Enfin, pour l’Identité numérique, la priorité est une prise de conscience des conséquences du recours à une identité régalienne dans les paiements, et de l’opportunité d’une identité numérique privée dans les paiements. Pour la France, le choix est de rejoindre des initiatives européennes. Et le projet d’EPI d’inclure dans le wallet Wero une identité numérique est porteuse de futur.

Ces divers sujets montrent que désormais en Europe, la question des infrastructures de paiement n’est pas qu’un sujet régalien, et que la sphère économique et industrielle européenne des paiements peut apporter de nombreuses réponses, à condition de s’unir. C’est le cas en Europe, et c’est le cas en France.

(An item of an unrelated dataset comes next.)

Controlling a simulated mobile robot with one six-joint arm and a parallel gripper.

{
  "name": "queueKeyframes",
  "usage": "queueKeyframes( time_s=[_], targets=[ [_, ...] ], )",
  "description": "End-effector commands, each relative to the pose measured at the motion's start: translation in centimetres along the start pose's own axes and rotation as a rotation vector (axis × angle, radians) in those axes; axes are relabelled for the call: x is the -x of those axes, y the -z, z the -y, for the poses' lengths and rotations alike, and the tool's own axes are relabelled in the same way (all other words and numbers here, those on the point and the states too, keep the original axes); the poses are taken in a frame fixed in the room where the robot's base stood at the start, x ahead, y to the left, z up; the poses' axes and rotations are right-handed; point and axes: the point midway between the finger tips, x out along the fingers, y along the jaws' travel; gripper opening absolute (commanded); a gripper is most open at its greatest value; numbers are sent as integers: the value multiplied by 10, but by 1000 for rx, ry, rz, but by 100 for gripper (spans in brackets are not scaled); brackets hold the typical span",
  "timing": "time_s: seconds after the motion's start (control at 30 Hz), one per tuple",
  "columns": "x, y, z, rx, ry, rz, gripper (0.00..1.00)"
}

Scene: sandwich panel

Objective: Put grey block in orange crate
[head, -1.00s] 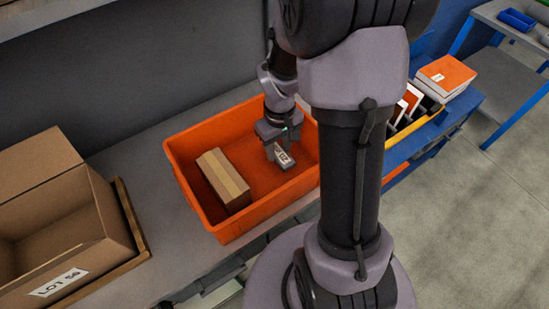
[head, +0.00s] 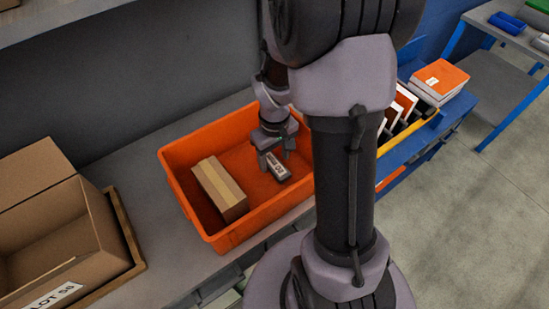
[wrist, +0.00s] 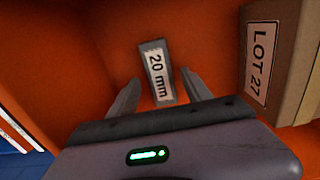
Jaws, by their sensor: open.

En France, après les quarante années glorieuses qui ont permis de bâtir l’Interbancarité française et de la porter à un niveau d’expertise et d’acceptation que d’autres pays nous envient, jusqu’à assurer la souveraineté française dans les paiements, l’heure est venue de bâtir l’Interbancarité européenne. Certes, plusieurs briques sont déjà à l’œuvre, comme l’EPC depuis les années 2000, et certaines infrastructures européennes, comme l’ABE-Clearing, depuis plus longtemps encore, et désormais EPI, mais, il faudrait aller plus loin, pour faire face aux multiples défis qui sont déjà à l’œuvre. Pour cela, on se doit de se mettre en ordre de bataille, pour se préparer aux échéances futures. Et revenir à la proposition que nous avions faite, ici, il y a plusieurs années, de regrouper dans une organisation unique l’ensemble des acteurs interbancaires du paiement français, que nous nommions FRANCE PAIEMENTS, à l’instar de l’UK Payments britannique. Cette organisation rassemblée aurait davantage de moyens de se faire entendre au plan européen, et d’envisager avec d’autres, les réponses aux nombreux défis auxquels le monde des paiements est désormais confronté en Europe.

L’autre initiative nécessaire, concerne toute l’industrie française et européenne des paiements, et doit viser à disposer d’un forum européen des paiements, un équivalent européen de FRANCE PAYMENTS FORUM, voire d’une réelle association européenne des paiements, non dominée par des acteurs internationaux, comme plusieurs autres organisations européennes. C’est une tâche également de longue haleine, à laquelle FRANCE PAYMENTS FORUM souhaiterait participer, et va contribuer à préparer.

[1] Nous y reviendrons prochainement, dans un document de position et de propositions.

[2] Cette partie a été rédigée en s’appuyant sur les explications de certains experts du GT Identité numérique et Signature électronique de FPF. Les formulations simplificatrices et peut-être inexactes restent sous ma seule responsabilité.